## Aim
Using the data below, gather each line that includes the word "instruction".

## Working data
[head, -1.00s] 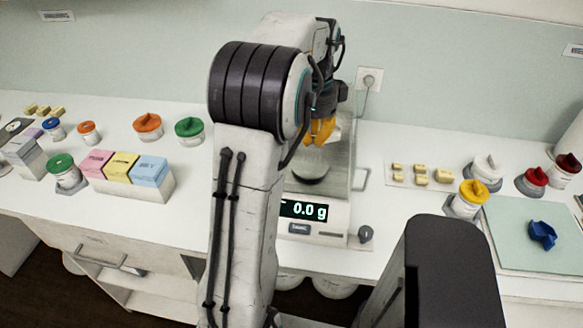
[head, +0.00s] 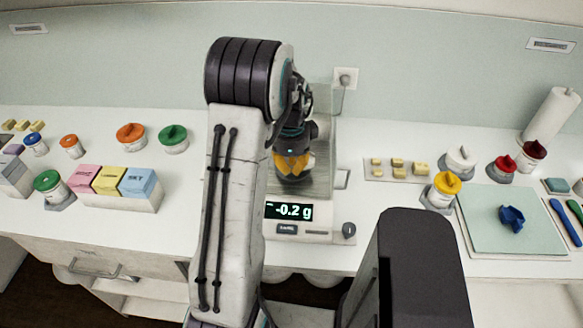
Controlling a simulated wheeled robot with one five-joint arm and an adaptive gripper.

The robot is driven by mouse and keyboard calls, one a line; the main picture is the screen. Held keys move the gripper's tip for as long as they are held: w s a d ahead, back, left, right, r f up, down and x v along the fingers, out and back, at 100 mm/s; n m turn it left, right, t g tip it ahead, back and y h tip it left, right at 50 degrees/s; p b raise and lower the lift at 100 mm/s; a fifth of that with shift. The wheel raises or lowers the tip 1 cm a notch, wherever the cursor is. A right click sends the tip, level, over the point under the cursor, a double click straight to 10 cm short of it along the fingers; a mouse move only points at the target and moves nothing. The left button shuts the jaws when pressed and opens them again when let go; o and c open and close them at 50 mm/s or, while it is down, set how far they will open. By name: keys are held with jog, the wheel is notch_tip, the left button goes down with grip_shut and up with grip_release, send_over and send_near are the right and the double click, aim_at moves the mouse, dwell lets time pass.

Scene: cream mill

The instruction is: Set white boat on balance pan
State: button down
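The balance (head: 298,227) stands on the counter in the middle, its display reading -0.2 g. Its dark round pan (head: 293,180) shows partly beneath my gripper (head: 293,174). My gripper's orange fingers point down inside the balance's clear enclosure, just over the pan. The fingers are small and partly dark against the pan, so I cannot tell whether they are open or shut. I cannot make out a white boat in or under them. A blue boat-like piece (head: 512,218) lies on the pale green mat (head: 480,236) at the right.
Small cream blocks (head: 397,166) lie right of the balance. A box of coloured packs (head: 118,195) stands left. A paper roll (head: 551,118) stands far right.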

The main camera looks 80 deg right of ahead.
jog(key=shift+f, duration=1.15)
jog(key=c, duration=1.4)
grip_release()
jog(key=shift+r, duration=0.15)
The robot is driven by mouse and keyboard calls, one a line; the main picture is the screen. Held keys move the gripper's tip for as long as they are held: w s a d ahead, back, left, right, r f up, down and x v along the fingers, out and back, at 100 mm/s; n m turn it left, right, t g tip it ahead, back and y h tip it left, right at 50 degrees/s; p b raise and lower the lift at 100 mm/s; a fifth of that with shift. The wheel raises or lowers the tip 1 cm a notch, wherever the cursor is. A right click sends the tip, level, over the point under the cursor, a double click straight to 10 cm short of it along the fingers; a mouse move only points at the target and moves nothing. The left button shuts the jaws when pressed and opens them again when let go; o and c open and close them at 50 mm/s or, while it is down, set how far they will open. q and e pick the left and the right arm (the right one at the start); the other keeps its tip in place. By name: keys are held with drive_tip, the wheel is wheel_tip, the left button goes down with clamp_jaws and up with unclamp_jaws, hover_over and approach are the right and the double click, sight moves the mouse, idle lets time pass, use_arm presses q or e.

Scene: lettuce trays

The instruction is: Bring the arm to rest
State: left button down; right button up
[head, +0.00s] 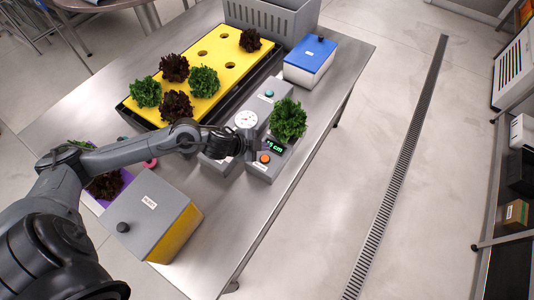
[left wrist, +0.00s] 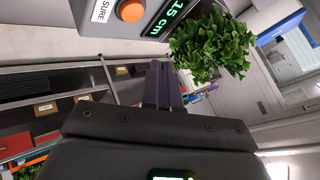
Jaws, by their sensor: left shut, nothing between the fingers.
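My left arm reaches in from the left in the head view. My left gripper (head: 254,148) is at the grey measuring device (head: 262,172), close to its orange button and green display. In the left wrist view the gripper's fingers (left wrist: 163,85) are together with nothing between them. The orange button (left wrist: 131,10) and the display reading 15 cm (left wrist: 172,15) show above the fingers. A green lettuce (head: 288,120) stands at the device, and it also shows in the left wrist view (left wrist: 212,45). My right gripper is not in view.
A yellow tray (head: 222,72) with green and dark lettuces lies at the back left. A blue-lidded box (head: 311,54) and a grey crate (head: 270,16) stand behind. A grey-lidded yellow box (head: 150,210) sits under my forearm's near side. The floor right of the table is open.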

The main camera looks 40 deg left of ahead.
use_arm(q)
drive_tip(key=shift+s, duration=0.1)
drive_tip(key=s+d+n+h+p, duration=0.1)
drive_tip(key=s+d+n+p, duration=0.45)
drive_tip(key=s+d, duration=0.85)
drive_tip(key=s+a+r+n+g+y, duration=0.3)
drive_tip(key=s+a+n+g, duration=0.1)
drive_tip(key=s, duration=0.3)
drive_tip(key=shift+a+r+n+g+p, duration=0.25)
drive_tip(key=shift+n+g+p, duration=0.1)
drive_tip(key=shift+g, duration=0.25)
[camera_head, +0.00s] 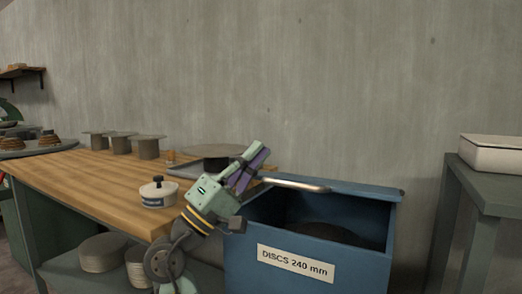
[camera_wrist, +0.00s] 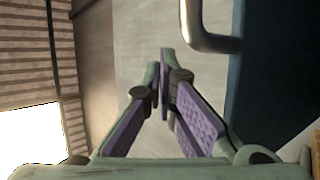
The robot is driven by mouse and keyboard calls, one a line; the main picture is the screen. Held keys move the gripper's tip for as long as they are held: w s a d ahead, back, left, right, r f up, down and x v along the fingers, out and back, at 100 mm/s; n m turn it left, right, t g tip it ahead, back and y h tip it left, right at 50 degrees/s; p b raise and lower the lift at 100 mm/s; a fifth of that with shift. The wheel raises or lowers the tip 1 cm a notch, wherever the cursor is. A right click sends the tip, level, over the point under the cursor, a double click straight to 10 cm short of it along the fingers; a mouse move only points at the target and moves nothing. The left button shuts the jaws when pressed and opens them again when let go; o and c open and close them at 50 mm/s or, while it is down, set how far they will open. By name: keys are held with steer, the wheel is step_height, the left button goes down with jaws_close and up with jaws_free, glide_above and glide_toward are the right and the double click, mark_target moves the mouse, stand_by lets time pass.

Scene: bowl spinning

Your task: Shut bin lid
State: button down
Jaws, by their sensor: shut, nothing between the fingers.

## Task output
The instruction is: Set white boat on balance pan
The instruction is: Bring the arm to rest

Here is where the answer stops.